3.   The district court also stated in a footnote that “any claims for consequential damages, including lost opportunity, replacement power costs, or cost to re-fire the boiler, are not within the scope of the policies' coverage.”  Id. at 690 n. 23. The City objects that at least some such damages were covered by an extension of coverage contained in the Policies and that Indemnity failed to plead in its answer any limitation to damages, thereby waiving that defense.   Because we do not today decide whether the failed welds were covered by the Policies, we do not reach the question of whether, if they were covered, the City would be due consequential damages.

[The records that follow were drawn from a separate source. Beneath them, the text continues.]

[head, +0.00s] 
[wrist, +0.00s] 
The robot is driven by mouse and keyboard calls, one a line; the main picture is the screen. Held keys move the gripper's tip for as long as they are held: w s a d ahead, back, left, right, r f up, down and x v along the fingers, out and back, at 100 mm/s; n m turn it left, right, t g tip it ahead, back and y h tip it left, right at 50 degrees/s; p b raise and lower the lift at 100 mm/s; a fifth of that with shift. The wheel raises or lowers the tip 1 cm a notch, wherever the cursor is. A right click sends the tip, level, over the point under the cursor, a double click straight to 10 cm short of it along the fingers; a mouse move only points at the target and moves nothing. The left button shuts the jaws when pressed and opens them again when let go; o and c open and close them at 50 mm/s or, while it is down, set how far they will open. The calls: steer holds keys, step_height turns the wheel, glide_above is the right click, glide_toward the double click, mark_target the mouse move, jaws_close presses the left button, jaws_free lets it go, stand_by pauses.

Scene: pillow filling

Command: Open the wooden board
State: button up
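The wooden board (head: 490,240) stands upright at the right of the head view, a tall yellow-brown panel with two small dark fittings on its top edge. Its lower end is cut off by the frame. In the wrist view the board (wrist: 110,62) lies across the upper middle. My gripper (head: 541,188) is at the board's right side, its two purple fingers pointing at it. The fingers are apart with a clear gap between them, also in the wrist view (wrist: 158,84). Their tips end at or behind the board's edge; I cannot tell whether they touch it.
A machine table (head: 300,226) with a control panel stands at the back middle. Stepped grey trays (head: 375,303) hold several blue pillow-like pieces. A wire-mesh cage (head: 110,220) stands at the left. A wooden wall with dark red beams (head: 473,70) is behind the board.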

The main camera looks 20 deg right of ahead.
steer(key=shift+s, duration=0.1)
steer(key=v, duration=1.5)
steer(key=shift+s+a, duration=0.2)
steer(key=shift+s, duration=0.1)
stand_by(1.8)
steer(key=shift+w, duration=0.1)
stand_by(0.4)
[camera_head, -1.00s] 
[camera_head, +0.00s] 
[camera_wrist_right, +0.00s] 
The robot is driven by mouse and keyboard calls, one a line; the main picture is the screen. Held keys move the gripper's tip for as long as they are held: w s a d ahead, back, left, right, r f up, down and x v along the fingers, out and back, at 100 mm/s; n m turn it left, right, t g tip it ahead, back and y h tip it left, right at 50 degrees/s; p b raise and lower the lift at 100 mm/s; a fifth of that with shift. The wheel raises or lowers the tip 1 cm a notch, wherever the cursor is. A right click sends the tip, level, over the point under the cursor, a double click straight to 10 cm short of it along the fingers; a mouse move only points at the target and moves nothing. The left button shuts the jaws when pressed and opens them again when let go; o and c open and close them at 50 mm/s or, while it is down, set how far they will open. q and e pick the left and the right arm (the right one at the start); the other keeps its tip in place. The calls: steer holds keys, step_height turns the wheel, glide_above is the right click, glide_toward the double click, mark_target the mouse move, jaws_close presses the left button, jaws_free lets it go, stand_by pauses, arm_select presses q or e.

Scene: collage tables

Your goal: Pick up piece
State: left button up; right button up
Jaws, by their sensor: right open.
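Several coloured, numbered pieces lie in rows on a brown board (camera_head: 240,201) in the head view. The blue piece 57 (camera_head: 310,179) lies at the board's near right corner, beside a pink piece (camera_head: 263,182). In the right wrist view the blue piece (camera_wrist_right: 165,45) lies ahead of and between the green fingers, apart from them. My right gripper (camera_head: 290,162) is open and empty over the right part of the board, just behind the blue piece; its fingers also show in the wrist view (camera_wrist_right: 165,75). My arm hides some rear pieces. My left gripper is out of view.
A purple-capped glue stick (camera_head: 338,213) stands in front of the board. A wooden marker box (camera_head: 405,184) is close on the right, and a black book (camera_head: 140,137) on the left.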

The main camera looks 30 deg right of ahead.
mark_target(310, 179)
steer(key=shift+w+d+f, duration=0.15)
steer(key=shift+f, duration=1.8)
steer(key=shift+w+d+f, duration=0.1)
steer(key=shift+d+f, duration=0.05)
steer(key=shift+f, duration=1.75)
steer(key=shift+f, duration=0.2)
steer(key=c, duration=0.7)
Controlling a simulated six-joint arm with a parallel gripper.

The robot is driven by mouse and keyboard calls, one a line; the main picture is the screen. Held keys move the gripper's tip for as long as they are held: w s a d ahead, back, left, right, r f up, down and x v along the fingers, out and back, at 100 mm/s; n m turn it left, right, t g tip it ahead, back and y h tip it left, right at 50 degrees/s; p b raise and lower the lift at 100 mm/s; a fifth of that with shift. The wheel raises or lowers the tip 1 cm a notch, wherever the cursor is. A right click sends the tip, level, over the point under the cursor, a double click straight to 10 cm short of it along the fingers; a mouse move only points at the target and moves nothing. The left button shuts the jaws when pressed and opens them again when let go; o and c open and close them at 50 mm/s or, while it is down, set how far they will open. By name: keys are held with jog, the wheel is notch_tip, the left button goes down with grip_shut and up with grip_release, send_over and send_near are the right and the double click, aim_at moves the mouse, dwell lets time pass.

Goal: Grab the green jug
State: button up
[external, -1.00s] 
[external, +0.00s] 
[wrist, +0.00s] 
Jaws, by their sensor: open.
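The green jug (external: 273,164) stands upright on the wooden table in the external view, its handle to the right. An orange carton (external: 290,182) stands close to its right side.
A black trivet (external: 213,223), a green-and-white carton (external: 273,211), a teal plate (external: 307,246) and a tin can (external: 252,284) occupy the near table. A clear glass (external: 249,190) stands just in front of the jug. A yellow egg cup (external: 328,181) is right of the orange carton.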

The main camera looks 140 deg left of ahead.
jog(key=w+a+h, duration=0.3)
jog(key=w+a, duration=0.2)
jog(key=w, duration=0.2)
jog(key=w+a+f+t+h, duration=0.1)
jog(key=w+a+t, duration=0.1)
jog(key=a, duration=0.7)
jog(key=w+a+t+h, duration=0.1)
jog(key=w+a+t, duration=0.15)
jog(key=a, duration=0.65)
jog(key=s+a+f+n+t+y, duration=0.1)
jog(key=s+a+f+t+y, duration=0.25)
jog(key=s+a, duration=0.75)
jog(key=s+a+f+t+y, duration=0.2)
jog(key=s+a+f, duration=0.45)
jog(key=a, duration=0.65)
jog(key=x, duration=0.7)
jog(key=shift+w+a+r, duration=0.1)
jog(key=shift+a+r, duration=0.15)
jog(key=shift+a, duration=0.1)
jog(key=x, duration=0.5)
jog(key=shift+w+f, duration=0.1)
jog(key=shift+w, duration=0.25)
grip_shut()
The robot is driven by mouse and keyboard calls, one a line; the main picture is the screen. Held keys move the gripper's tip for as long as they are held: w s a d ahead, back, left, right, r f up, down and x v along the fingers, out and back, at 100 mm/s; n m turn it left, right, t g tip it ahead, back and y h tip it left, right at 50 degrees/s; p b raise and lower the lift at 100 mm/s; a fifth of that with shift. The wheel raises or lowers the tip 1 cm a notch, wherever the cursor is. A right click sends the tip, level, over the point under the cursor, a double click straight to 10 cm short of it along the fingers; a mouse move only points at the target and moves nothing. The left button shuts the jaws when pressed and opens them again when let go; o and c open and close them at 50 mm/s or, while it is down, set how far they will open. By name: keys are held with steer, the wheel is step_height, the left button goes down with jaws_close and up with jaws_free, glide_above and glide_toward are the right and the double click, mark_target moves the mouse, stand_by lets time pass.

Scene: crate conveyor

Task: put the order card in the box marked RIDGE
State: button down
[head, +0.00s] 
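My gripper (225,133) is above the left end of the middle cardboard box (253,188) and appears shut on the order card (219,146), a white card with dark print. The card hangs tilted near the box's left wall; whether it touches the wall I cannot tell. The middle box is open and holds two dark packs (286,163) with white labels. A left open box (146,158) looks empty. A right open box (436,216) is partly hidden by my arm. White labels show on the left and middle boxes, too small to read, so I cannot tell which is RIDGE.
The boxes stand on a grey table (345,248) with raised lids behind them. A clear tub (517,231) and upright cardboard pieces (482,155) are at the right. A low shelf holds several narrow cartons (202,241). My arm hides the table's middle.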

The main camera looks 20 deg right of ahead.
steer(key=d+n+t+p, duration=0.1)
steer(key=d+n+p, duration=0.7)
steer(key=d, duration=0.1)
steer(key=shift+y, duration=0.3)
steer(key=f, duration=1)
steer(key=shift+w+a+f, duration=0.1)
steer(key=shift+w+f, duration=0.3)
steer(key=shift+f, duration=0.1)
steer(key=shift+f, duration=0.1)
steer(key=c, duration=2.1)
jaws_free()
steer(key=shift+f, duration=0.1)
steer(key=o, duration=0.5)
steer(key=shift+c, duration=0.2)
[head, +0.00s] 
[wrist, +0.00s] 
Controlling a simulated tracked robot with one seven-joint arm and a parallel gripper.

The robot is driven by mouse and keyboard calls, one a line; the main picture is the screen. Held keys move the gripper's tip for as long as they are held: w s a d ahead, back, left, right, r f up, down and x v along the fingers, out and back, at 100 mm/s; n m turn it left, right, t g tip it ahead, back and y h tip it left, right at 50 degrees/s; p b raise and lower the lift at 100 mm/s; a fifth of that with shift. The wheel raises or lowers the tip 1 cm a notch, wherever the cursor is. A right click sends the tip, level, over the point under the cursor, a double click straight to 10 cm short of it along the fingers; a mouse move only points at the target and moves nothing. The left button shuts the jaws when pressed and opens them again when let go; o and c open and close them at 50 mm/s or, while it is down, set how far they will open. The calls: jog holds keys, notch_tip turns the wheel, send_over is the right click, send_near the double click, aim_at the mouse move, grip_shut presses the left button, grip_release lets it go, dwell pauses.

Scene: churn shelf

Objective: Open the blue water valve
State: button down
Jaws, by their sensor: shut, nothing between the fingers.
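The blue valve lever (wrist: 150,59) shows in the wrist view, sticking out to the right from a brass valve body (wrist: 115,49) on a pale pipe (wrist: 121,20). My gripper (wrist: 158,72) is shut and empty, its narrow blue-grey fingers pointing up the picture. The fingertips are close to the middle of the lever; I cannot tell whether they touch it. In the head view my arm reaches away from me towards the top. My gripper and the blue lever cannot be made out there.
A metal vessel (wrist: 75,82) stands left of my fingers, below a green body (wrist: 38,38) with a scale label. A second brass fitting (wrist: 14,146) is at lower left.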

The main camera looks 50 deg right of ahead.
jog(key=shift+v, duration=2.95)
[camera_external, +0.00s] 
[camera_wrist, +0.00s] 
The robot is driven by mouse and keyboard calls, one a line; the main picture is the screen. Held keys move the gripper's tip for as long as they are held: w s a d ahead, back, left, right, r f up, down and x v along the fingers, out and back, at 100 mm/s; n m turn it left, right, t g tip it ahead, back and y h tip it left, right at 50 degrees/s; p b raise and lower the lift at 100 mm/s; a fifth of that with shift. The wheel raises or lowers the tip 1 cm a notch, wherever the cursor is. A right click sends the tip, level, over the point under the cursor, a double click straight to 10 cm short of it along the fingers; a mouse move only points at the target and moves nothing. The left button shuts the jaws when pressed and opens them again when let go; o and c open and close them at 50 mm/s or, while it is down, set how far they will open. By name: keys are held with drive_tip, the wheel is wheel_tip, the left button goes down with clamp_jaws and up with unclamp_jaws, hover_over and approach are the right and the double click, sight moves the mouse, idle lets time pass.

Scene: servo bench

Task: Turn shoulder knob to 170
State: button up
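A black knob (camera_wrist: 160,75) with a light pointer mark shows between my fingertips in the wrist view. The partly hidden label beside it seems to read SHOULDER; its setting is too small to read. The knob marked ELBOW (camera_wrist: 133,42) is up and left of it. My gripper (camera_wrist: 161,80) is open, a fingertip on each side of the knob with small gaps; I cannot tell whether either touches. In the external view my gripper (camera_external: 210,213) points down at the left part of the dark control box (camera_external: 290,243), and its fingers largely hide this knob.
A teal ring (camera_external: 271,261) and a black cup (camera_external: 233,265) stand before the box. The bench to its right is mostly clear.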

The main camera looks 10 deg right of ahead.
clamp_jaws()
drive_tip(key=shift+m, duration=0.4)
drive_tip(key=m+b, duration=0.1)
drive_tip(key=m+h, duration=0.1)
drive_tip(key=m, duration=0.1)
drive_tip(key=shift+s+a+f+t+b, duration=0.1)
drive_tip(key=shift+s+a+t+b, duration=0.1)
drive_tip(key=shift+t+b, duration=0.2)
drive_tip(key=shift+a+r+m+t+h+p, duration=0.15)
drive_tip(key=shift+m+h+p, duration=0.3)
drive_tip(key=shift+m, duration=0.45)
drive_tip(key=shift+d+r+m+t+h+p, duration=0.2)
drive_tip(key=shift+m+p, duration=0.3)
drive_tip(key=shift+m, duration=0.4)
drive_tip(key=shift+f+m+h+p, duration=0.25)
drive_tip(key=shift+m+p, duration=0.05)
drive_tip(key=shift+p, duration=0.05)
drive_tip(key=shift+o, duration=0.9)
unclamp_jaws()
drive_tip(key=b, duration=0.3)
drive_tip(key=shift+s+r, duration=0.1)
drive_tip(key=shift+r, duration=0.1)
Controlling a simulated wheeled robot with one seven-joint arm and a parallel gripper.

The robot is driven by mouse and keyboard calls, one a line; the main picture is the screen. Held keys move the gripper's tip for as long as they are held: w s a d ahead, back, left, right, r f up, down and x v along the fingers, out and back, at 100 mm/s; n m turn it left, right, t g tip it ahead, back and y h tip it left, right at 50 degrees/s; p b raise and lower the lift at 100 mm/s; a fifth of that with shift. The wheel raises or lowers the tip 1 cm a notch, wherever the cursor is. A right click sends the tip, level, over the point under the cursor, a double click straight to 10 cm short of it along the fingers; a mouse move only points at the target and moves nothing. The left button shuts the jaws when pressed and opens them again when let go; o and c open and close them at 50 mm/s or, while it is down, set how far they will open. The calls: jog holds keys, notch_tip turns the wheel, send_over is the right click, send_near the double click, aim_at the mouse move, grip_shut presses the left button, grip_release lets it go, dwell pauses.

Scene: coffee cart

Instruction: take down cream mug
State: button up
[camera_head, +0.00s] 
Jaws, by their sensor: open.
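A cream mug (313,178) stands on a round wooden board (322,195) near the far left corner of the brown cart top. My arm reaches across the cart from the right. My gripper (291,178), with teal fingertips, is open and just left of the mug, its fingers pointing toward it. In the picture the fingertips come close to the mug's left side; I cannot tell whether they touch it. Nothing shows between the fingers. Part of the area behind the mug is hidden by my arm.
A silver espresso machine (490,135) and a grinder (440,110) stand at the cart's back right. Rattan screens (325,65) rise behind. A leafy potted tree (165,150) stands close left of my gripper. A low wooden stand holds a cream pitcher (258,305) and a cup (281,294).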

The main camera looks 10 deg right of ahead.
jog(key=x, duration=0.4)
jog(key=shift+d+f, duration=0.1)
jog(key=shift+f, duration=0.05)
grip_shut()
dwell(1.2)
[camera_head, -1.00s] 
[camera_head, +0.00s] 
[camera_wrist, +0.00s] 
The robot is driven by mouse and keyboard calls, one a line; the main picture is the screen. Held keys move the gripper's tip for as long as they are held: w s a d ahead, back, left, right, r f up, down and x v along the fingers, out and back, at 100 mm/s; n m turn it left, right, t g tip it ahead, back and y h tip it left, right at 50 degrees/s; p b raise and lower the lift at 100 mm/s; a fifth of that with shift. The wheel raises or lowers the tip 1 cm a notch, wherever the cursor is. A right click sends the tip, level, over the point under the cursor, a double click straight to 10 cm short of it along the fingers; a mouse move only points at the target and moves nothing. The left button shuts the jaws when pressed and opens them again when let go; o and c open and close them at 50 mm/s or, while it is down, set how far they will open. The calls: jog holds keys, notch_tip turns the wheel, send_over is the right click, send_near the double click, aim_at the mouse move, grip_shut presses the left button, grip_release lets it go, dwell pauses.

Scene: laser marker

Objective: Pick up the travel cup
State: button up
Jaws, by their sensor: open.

4.   There are, of course, many reasons why a state High Court declines to review a decision of a lower state court-only one of which is that the decision appears to be correct.   For example, it may be that the issue presented, though important and one that the high court would like to pass on, cannot be dealt with in the time frame in which a decision should be rendered, thereby making a review of the decision below imprudent.   These considerations apply equally to a decision on whether to accept certification from a federal court.   See, e.g., Tunick v. Safir, 228 F.3d 135, 137 (2d Cir.2000) (per curiam) (reporting, in a case involving a First Amendment challenge to a public nudity statute, that the New York Court of Appeals declined certification “in the mutual interest of expeditious resolution of the preliminary injunction/prior restraint issue”) (quoting Tunick v. Safir, 94 N.Y.2d 709, 709 N.Y.S.2d 881, 731 N.E.2d 597, 599 (2000)).   But see Tunick v. Safir, 209 F.3d 67, 90-96 (2d Cir.2000) (Sack, J., concurring in the judgment) (arguing against certification in the case because the period of certification itself amounted to an unconstitutional restraint on the speech there in issue).   Judge Sack's position in Tunick shows, particularly powerfully, that there may be reasons why certification, even when it is otherwise desirable, has its costs and may in some instances be foregone.